The International Monetary Fund (IMF) has cut India's economic growth rate (GDP growth) forecast. According to the IMF's World Economic Outlook report of April 2025, India's GDP growth is now estimated to be 6.2 percent in 2025, which was earlier stated as 6.5 percent in the January 2025 report. According to the IMF, this revision has been done due to increasing uncertainty globally and America's new trade policies, especially the tariffs imposed by President Donald Trump.
Bad news for the global economy too
The report said that India's economic situation remains relatively stable, mainly due to growing private consumption in rural areas. However, global trade tensions and uncertainties have affected India's potential growth, causing the growth rate to decline by 0.3 percentage points.
The IMF has made a big cut in the growth forecast not only for India but also for the entire global economy. Now global GDP growth is expected to be only 2.8 percent in 2025, which is half a percent less than the earlier estimate.
America and China will also suffer losses
The US growth rate has been reduced from 2.7 percent to 1.8 percent, while China's GDP growth is now estimated to be 4.0 percent from 4.6 percent. The IMF also said that China's growth forecast for 2026 has also been reduced from 4.5 percent to 4.0 percent.

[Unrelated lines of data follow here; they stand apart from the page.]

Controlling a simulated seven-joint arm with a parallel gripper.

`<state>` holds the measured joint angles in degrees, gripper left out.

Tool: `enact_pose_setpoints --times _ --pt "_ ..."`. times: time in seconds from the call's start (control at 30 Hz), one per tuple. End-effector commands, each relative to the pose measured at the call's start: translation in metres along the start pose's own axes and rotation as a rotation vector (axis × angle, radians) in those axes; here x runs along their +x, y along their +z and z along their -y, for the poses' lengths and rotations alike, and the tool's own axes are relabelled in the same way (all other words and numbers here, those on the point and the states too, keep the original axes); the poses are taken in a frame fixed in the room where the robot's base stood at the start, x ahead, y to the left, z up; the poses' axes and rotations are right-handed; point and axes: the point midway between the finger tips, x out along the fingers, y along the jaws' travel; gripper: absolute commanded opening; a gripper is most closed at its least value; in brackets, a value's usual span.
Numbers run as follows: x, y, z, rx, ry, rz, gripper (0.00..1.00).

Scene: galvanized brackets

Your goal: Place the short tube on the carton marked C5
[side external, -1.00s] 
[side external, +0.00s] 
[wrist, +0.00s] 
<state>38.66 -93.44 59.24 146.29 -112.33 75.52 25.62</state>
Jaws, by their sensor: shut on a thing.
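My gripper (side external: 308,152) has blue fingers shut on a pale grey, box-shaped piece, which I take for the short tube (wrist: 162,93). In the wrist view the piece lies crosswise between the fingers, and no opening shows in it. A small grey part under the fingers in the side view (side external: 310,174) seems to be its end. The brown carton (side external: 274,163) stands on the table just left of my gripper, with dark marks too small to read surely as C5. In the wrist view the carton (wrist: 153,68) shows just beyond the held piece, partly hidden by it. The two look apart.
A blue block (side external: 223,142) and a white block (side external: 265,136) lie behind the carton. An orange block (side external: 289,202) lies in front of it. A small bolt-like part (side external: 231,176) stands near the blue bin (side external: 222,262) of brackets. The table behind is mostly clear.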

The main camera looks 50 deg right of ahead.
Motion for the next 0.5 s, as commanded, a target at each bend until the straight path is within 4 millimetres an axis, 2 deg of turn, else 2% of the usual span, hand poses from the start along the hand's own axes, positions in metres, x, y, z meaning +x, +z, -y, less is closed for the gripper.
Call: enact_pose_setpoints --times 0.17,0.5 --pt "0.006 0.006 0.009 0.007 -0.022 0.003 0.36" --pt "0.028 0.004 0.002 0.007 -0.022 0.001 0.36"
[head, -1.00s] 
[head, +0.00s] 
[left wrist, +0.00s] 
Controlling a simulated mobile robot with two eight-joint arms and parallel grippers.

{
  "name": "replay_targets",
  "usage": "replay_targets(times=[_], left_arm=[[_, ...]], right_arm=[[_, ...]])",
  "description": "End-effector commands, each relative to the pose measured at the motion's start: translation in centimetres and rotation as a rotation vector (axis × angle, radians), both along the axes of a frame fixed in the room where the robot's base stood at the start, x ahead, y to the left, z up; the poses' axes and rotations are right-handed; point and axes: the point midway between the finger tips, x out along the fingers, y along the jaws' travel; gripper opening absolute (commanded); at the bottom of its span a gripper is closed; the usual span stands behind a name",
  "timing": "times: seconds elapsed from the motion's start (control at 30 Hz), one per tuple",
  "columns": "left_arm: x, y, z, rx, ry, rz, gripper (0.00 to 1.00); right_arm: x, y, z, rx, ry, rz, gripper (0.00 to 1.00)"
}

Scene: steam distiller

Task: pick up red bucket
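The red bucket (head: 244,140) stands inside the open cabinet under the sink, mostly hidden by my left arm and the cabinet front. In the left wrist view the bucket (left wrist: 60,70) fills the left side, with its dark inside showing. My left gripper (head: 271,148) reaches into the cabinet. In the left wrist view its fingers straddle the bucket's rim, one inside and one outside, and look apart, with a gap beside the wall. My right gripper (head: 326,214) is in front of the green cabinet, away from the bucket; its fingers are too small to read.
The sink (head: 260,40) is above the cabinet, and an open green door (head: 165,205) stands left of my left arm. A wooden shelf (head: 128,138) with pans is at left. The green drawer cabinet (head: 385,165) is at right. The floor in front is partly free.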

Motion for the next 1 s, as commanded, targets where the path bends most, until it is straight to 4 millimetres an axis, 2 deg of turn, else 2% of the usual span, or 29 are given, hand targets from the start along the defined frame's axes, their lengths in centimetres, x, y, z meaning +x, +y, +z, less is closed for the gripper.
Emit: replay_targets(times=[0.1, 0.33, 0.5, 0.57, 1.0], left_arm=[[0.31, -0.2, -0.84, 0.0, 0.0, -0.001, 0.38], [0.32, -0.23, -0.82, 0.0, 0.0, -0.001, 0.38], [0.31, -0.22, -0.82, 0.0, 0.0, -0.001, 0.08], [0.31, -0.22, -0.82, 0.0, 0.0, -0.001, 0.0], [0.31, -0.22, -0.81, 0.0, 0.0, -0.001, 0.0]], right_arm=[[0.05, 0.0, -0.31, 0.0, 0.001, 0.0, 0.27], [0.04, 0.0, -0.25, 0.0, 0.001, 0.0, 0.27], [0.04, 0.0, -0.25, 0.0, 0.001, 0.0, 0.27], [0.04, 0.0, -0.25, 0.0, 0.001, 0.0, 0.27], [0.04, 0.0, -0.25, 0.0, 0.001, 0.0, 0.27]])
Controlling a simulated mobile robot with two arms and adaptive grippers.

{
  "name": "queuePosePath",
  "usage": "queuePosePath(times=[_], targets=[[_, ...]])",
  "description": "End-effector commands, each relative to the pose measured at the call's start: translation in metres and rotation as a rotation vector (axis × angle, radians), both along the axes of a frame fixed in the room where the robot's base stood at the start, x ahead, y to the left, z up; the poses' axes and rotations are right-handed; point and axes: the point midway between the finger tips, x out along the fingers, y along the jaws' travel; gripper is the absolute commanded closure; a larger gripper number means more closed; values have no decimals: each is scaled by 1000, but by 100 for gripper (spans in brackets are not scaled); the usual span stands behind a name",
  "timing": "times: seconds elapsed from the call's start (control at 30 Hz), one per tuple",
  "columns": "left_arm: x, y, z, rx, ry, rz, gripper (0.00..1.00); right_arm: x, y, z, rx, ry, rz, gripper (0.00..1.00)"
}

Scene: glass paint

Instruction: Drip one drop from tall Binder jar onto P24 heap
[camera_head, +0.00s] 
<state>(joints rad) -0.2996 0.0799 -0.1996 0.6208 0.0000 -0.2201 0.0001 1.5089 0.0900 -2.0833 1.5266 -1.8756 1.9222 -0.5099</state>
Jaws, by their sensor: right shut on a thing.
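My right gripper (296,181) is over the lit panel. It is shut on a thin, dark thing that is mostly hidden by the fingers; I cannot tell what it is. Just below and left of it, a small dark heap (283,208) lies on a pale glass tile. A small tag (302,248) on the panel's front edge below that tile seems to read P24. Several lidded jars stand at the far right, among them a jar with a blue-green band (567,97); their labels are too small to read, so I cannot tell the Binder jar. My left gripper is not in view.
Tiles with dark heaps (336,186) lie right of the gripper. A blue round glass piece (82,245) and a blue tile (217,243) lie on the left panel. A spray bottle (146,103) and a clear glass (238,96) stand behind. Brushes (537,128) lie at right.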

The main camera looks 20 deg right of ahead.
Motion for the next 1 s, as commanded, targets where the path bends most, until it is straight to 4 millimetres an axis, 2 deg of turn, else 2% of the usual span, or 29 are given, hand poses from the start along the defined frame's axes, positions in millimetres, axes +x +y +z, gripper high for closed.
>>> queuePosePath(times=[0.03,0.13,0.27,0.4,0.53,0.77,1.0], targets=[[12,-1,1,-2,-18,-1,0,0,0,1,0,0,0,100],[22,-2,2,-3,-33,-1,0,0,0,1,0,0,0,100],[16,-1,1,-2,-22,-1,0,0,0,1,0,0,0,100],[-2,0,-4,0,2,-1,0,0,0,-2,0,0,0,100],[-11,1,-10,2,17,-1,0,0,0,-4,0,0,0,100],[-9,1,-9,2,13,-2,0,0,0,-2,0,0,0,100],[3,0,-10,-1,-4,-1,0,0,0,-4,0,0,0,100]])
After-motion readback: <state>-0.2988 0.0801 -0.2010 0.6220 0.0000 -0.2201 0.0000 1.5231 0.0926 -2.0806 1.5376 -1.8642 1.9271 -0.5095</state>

The IMF report clearly warns that the tariffs and rapid changes in trade policies announced by the US in the last few months are posing a major risk to the global economy. The report says that the world is moving out of the economic system that was in place for the last 80 years. Old rules are being challenged and new rules have not yet come into existence.
India needs to strike a balance
In the context of India, the IMF stressed that although there is some stability in domestic demand and rural economy, there is a need to remain cautious to deal with global uncertainties. In the coming times, India will have to keep in mind the global conditions while balancing its economic policies.